At the same time, fundamentalists within his Islamic Welfare Party have been exerting pressure on him to sever relations with Israel.
Barring a drastic escalation of Israeli-Palestinian tensions, said Cohen, Erbakan will not be able to do so because Turkey’s strategic interests are at stake.
At first, Erbakan was decidedly frosty during his meeting with Levy.
He led his Israeli guest to a seat to his right, stared at an imaginary point in the air and began talking about Israel’s need to respect Palestinian rights and to withdraw from the territories.
He also warned against Israeli plans to “demolish the Al-Aksa Mosque” in Jerusalem, as if he really believed the worst of the Islamic fundamentalists’ anti-Israel propaganda.
Levy impassively responded that Israel had been careful to preserve the holy sites of all religions.

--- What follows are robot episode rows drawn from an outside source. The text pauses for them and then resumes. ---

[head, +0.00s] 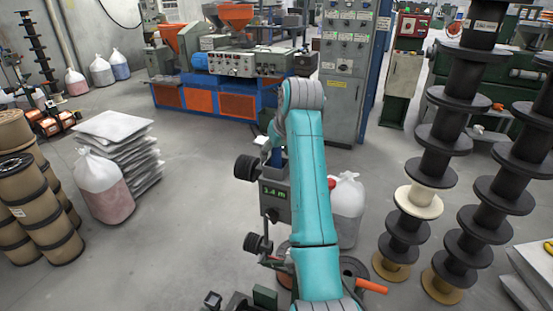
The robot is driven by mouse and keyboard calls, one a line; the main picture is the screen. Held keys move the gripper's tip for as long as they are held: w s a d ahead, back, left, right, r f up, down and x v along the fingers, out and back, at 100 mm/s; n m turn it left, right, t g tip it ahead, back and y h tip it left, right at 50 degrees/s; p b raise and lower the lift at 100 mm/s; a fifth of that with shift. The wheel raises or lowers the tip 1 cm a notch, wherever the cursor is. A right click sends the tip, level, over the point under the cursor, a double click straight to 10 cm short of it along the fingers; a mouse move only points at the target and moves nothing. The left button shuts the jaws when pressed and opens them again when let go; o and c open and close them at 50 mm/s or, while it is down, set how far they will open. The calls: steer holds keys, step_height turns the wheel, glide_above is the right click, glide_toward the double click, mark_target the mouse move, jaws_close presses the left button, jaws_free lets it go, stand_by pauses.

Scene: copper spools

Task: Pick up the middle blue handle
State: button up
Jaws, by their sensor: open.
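My teal arm rises through the middle of the head view and bends at its top, with a wrist part showing left of the bend. My gripper cannot be made out; it seems hidden behind the arm and wrist. A small dark blue piece (279,157) shows just below the wrist, above a grey meter box (275,197) with a green "3.4 m" display. I cannot tell whether this blue piece is the middle blue handle, or whether anything touches it. The arm hides what lies directly behind it.
Dark rollers (247,168) stick out left of the meter box. Tall stacks of black spools (447,125) stand at right. Tan spools (38,215) and a filled bag (103,187) stand at left. A blue and orange machine (237,103) is behind. The floor at centre left is clear.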

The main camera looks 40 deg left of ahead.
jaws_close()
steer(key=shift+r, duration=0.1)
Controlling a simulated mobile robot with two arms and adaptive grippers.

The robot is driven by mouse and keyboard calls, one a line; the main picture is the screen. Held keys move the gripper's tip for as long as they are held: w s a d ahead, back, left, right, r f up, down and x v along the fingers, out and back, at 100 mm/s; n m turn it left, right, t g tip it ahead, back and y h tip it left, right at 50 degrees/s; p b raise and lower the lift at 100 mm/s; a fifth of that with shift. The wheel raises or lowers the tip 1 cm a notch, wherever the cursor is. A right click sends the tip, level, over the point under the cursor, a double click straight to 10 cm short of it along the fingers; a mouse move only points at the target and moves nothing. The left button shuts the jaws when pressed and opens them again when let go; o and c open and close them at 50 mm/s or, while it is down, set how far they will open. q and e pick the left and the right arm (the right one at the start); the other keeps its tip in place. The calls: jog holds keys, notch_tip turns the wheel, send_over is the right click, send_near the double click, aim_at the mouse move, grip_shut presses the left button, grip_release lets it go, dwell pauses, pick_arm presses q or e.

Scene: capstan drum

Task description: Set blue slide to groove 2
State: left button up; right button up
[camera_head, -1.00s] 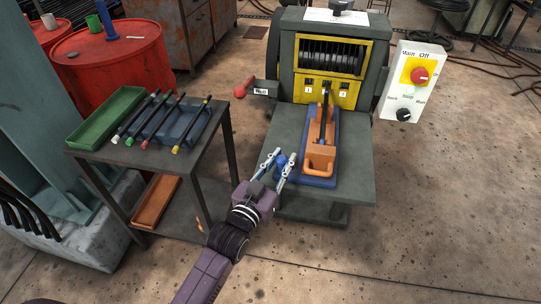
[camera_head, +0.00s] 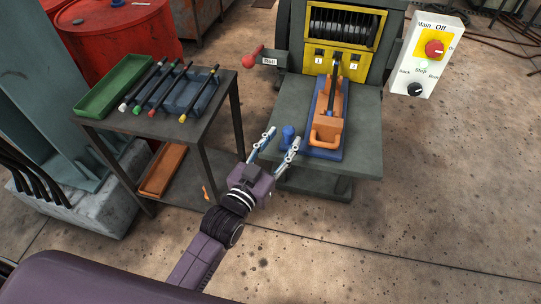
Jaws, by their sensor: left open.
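The blue slide (camera_head: 311,149) is a flat blue base on the machine's grey table, under an orange block (camera_head: 327,131) with a handle. A blue knob (camera_head: 288,132) stands at its left front. My left gripper (camera_head: 281,138) is open, its two fingers pointing at the knob; the knob shows between the fingertips, and I cannot tell whether they touch it. A dark upright rod (camera_head: 334,72) at the back of the block hides the middle of the yellow panel (camera_head: 326,61). Number labels show on both sides of the rod. My right gripper is not in view.
A red-knobbed lever (camera_head: 254,54) sticks out left of the machine. A white control box (camera_head: 422,53) with a red switch hangs at right. A side cart (camera_head: 205,133) at left holds a green tray (camera_head: 112,86) and several rods.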

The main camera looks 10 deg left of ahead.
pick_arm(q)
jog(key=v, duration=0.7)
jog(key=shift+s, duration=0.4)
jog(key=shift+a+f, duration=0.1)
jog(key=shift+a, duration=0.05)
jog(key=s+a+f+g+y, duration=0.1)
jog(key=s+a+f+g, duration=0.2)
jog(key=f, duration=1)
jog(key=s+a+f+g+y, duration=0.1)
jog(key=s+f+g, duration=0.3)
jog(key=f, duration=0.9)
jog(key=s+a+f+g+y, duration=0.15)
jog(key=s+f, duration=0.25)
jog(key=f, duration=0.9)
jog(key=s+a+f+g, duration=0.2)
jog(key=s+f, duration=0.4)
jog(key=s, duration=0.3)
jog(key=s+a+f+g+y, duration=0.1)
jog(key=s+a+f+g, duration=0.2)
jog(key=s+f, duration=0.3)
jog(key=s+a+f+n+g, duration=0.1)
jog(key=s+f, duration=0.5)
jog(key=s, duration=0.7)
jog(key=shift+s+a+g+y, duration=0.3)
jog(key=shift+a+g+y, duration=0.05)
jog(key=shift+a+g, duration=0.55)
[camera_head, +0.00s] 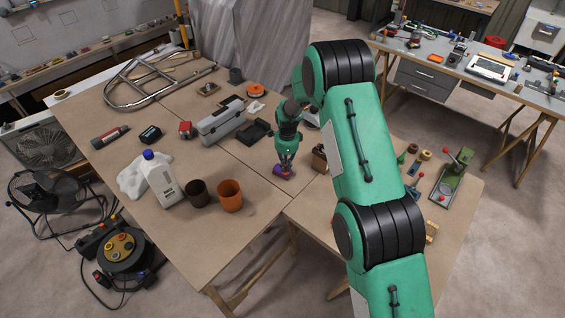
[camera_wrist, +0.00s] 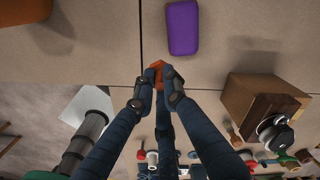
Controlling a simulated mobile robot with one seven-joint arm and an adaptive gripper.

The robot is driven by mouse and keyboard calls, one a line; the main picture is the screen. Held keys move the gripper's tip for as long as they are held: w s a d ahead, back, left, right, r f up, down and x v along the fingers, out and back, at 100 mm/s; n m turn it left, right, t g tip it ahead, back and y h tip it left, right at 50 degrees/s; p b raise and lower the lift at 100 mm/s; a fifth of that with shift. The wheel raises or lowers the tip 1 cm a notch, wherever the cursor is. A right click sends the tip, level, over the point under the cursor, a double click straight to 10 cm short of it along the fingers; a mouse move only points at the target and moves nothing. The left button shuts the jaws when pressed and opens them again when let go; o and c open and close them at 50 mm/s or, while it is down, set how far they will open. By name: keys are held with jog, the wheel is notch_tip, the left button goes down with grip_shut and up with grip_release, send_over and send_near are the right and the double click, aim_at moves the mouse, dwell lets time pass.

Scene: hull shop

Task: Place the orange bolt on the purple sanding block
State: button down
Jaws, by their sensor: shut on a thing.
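My gripper (camera_head: 285,163) points down near the front edge of the table. In the wrist view its fingertips (camera_wrist: 158,82) are closed on a small orange bolt (camera_wrist: 157,67), whose end shows between them. The purple sanding block (camera_wrist: 183,28) lies flat on the table, just beyond the fingertips and slightly right in the wrist view, apart from the bolt in the picture. In the head view the block (camera_head: 278,170) is partly hidden by my gripper. The bolt's height above the table is hard to tell.
An orange cup (camera_head: 230,196) and a dark cup (camera_head: 197,193) stand to the left. A wooden box (camera_wrist: 240,101) stands close on the right in the wrist view. A black tray (camera_head: 254,132) and grey toolbox (camera_head: 221,122) lie behind. The tabletop around the block is clear.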

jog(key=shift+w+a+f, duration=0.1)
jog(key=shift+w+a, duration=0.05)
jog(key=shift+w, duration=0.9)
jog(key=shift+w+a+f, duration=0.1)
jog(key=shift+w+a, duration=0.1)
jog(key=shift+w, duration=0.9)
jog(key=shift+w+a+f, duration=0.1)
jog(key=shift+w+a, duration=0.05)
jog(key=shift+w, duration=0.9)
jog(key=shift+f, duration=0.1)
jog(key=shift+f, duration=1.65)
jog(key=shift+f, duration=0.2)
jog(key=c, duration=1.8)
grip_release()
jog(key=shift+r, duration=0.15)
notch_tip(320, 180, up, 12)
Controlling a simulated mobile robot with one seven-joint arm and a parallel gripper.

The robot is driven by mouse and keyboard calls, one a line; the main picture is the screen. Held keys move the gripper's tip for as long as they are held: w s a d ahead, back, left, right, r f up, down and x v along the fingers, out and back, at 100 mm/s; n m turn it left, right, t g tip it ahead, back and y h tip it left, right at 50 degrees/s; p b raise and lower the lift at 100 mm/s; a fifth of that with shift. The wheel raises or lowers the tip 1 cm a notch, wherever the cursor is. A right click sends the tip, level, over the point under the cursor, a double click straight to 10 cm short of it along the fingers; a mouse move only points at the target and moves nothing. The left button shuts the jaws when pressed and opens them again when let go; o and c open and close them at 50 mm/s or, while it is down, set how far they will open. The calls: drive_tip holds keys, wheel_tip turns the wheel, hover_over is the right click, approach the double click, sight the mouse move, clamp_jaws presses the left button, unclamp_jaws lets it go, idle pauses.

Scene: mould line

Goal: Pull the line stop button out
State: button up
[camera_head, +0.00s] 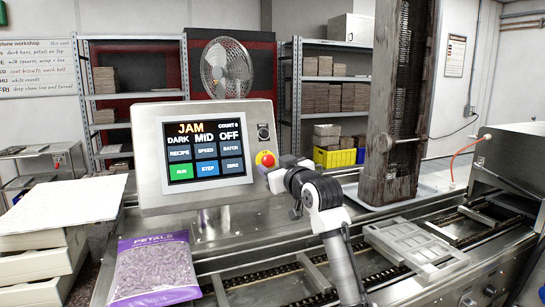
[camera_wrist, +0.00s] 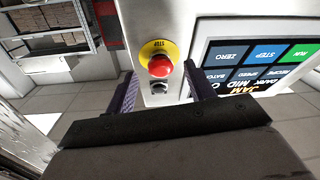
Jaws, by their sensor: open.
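The line stop button (camera_head: 265,159) is a red mushroom cap on a yellow collar, at the lower right of the control panel's face (camera_head: 149,160). In the wrist view the red button (camera_wrist: 160,66) shows upside down, with "STOP" lettering on its yellow ring. My gripper (camera_head: 276,166) is at the panel's right edge, close to the button. In the wrist view my gripper (camera_wrist: 159,72) is open, with one dark finger on each side of the button and gaps between. Whether the fingertips reach the cap's depth is hard to tell.
The panel screen (camera_head: 206,149) reads "JAM". A dark key switch (camera_head: 263,132) sits above the button. A conveyor with a grey mould (camera_head: 414,246) runs at the right. A purple petals bag (camera_head: 155,268) and white trays (camera_head: 45,262) stand at the left.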

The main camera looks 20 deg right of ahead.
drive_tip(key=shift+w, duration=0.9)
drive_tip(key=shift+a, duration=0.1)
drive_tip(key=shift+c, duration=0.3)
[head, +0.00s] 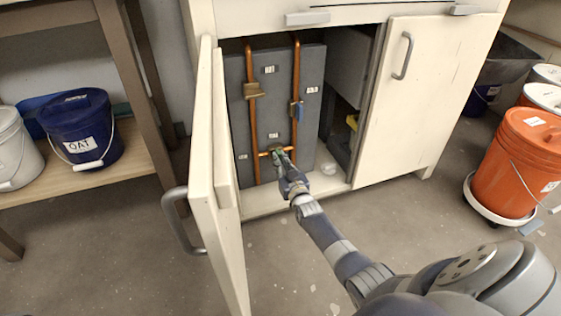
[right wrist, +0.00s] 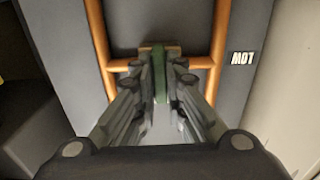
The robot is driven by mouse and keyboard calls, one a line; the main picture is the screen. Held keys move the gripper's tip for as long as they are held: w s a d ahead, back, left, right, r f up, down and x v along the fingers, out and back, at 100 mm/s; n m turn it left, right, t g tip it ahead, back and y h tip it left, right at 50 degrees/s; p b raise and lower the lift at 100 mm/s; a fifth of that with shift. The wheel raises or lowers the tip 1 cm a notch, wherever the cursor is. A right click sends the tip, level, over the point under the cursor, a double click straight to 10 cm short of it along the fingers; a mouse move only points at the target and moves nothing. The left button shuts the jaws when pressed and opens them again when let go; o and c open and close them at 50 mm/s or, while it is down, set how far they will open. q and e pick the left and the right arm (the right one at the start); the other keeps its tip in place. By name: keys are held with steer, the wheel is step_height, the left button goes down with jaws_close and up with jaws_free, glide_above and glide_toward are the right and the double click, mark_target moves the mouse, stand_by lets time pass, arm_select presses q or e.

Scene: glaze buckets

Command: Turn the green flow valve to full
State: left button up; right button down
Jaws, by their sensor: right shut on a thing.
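The green flow valve (right wrist: 159,75) sits on the short horizontal copper pipe low inside the open cabinet. In the right wrist view its green handle stands upright between my fingers. My right gripper (head: 281,158) reaches into the cabinet and is shut on the green handle; its fingers also show in the right wrist view (right wrist: 160,92). In the head view the gripper hides most of the valve (head: 275,152). The handle's exact angle against the pipe is hard to tell. My left gripper is not in view.
A blue-handled valve (head: 297,111) and a brass valve (head: 254,91) sit on the vertical pipes above. The open cabinet door (head: 217,200) stands left of my right arm; the other door (head: 405,95) is shut. An orange bucket (head: 515,165) stands at right.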

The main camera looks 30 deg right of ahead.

He added that Jerusalem had never been the capital of any people other than the Jews.
Despite the chilly start to the session, the atmosphere slowly thawed, particularly after journalists left the room, according to participants at the meeting.
Gradually, Erbakan was smiling and talking about the countries’ growing economic ties.
But he did not the mention the strongest element binding the two countries — a common strategic interest.
“The two countries have a common enemy: Syria,” said Amikam Nahmani of Bar Ilan University’s Begin-Sadat Institute for Strategic Studies.
Turkey regards Syria as an adversary primarily because of Damascus’ support for Kurdish rebels seeking self-rule in southeastern Turkey.
Water disputes also have been a source of tensions between Ankara and Damascus.
“Turkey was quite unhappy at the time when negotiations between Israel and Syria seemed to be heading toward an agreement,” Nahmani said in an interview.
“Turkey feared that if the Syrians removed their troops from the Golan Heights, the troops might be deployed along the Turkish border.
“Turkey was equally unhappy about the possibility that as a result of an agreement with Israel, Syria would be struck off” the U.S. State Department list of countries supporting terrorism, he said.
Levy’s visit last week to Turkey brought to light one of the more interesting phenomena in today’s Middle East.
At a time when the Arab world is united against Israel because of the crisis in the peace process with the Palestinians, the strongest Muslim power in the region is seeking enhanced military cooperation with Israel.
As a result of a defense pact signed by the two countries last year, Israeli planes have carried out exercises from Turkish military air bases, senior military officials have visited each other’s countries and Israel has begun modifying Phantom jet fighters for the Turkish air force.
Bilateral economic ties have also prospered: The volume of trade between the two countries jumped from an annual $100 million in 1991 to $500 million last year — and it is expected to reach $2 billion by the year 2000.
In an effort to boost trade with Israel, the Turkish Parliament ratified a free-trade agreement with the Jewish state only days before Levy met with Erbakan.
Three years ago, relations between the two countries were considered a function of the Israeli-Palestinian peace process.
But now, “the Turks view the relations with Israel as a totally separate sphere from the ups and downs of the peace process,” a senior Israeli official said in an interview.